▼
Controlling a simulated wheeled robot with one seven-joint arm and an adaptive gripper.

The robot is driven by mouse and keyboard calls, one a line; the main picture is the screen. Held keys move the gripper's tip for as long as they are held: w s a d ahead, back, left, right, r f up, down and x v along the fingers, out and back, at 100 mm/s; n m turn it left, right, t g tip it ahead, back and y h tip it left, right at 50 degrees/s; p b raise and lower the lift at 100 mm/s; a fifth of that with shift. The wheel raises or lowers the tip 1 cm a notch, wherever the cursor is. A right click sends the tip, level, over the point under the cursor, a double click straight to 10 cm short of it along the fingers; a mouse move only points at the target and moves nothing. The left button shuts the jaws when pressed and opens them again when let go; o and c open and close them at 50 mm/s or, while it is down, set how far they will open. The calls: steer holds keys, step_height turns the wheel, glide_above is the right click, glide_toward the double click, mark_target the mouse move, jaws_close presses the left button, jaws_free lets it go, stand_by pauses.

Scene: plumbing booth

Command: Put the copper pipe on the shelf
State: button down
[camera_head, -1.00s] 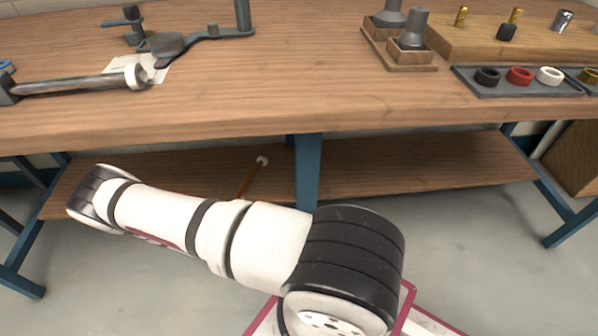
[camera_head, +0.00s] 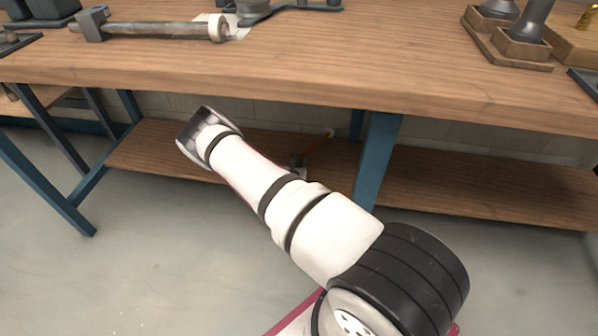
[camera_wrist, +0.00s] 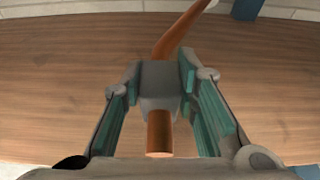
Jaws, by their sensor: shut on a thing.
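The copper pipe (camera_head: 319,144) shows beyond my forearm in the head view, tilted, with a pale upper end. It lies over the lower shelf (camera_head: 155,147) under the workbench. My gripper (camera_head: 297,161) is partly hidden behind my arm there. In the wrist view my gripper (camera_wrist: 161,84) is shut on the copper pipe (camera_wrist: 159,132), whose near end sticks out toward the camera. The pipe's far part runs up and to the right over the shelf boards (camera_wrist: 60,80). I cannot tell whether the pipe touches the shelf.
The workbench top (camera_head: 330,65) overhangs the shelf. A blue leg (camera_head: 377,160) stands just right of the pipe. The shelf's left part is bare. A clamp with a metal bar (camera_head: 155,27) and wooden blocks with grey fittings (camera_head: 510,38) are on the bench.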

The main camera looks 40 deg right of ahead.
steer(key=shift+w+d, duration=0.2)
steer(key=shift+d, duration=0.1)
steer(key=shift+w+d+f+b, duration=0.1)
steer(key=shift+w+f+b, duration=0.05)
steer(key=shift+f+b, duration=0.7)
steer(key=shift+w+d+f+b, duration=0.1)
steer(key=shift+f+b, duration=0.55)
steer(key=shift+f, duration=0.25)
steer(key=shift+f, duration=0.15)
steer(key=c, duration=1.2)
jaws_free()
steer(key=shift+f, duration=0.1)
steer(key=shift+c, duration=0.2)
▲
Print the complete listing exactly, apart from any pictures.

§ **TASK OUTPUT**:
Controlling a simulated wheeled robot with one seven-joint arm and an adaptive gripper.

The robot is driven by mouse and keyboard calls, one a line; the main picture is the screen. Held keys move the gripper's tip for as long as they are held: w s a d ahead, back, left, right, r f up, down and x v along the fingers, out and back, at 100 mm/s; n m turn it left, right, t g tip it ahead, back and y h tip it left, right at 50 degrees/s; p b raise and lower the lift at 100 mm/s; a fifth of that with shift. The wheel raises or lowers the tip 1 cm a notch, wherever the cursor is. A right click sends the tip, level, over the point under the cursor, a double click straight to 10 cm short of it along the fingers; a mouse move only points at the target and moves nothing. The left button shuts the jaws when pressed and opens them again when let go; o and c open and close them at 50 mm/s or, while it is down, set how far they will open. The calls: steer holds keys, step_height turns the wheel, glide_above is the right click, glide_toward the double click, mark_target the mouse move, jaws_close presses the left button, jaws_free lets it go, stand_by pauses.

Scene: plumbing booth

Command: Put the copper pipe on the shelf
State: button down
[camera_head, -1.00s] 
[camera_head, +0.00s] 
[camera_wrist, +0.00s] 
Jaws, by their sensor: shut on a thing.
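The copper pipe (camera_head: 319,144) shows beyond my forearm in the head view, tilted, with a pale upper end. It lies over the lower shelf (camera_head: 155,147) under the workbench. My gripper (camera_head: 297,161) is partly hidden behind my arm there. In the wrist view my gripper (camera_wrist: 161,84) is shut on the copper pipe (camera_wrist: 159,132), whose near end sticks out toward the camera. The pipe's far part runs up and to the right over the shelf boards (camera_wrist: 60,80). I cannot tell whether the pipe touches the shelf.
The workbench top (camera_head: 330,65) overhangs the shelf. A blue leg (camera_head: 377,160) stands just right of the pipe. The shelf's left part is bare. A clamp with a metal bar (camera_head: 155,27) and wooden blocks with grey fittings (camera_head: 510,38) are on the bench.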

The main camera looks 40 deg right of ahead.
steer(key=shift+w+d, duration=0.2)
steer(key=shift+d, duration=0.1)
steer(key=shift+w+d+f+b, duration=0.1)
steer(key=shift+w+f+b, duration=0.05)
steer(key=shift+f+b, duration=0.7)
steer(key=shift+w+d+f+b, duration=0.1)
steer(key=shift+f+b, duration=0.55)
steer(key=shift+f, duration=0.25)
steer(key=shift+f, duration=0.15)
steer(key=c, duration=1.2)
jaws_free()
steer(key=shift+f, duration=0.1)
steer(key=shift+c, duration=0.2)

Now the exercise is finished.